The curriculum unit lasted six weeks. At the end of the six weeks, all of the students were required to write an essay about what they would do if they found out a fellow student had cheated in a competition. The essay question required them to use skills similar to those they used in the wolf scenario, just in a different setting.

“The goal of this intervention program is to make children realize making a decision is pretty hard because you have to consider reasons for different sides,” Zhang said. “That’s why we used pretty complex questions.”

Zhang said there are three aspects of decision making: recognizing two sides to the decision, the number of reasons for the decision, and the weight of those reasons, in terms of their importance in relation to one another.

“We all know that even adults have this one-side bias,” she said. “When we consider an issue we often think from one side.”

The researchers said that students who were taught through the wolf pack scenario were able to apply these three aspects of the decision-making process more aptly than those who were taught by a teacher.

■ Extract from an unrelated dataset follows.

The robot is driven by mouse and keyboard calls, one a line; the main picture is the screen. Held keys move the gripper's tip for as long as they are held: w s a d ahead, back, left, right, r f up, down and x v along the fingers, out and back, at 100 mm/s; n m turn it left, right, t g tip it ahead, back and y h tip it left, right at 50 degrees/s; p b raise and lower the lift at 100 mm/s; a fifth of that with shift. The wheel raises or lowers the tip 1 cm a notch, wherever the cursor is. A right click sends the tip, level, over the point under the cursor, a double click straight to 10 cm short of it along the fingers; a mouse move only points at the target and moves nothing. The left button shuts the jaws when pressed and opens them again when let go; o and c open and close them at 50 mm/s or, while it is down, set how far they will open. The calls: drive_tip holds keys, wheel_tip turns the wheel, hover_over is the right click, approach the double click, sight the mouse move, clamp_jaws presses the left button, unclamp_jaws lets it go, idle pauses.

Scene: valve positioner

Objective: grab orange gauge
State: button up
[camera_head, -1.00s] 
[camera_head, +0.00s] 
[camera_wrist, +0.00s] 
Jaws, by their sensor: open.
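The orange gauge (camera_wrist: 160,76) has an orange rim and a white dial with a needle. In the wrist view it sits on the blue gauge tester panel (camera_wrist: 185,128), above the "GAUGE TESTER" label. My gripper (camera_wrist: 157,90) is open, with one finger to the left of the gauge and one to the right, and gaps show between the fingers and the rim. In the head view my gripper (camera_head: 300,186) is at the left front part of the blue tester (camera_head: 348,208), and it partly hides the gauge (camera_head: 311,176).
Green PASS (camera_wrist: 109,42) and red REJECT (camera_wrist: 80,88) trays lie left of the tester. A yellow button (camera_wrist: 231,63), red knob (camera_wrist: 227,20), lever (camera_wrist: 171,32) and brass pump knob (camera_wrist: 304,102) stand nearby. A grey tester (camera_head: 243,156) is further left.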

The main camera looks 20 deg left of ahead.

They were able to recognize two sides to the problem, while also being able to list more reasons for each decision and understand the importance of each reason.

“It’s important for sound decision making that you consider the range of possible reasons that can be brought up on all sides,” Anderson said.

He said the distinction between the two groups was that students in the collaboration group were active arguers.

“The kids who were in collaborative groups were actually active arguers all throughout this unit, whereas the kids who got direct instruction went over the same material but they’re not really obliged to be active reasoners, they’re just following along with the reasoning of their teacher,” he said.

Anderson said the study could have very important implication for the way students, especially poor minority students, are taught. He said he believes that schools in poorer neighborhoods water down their curriculums.

“I wish teachers were in control, but policy tends to be established by administrators, school boards, state and national commissions, and teachers have a limited authority to change that,” Anderson said. “So we need to effect what members of Congress think, members of legislature think amounts to good education.”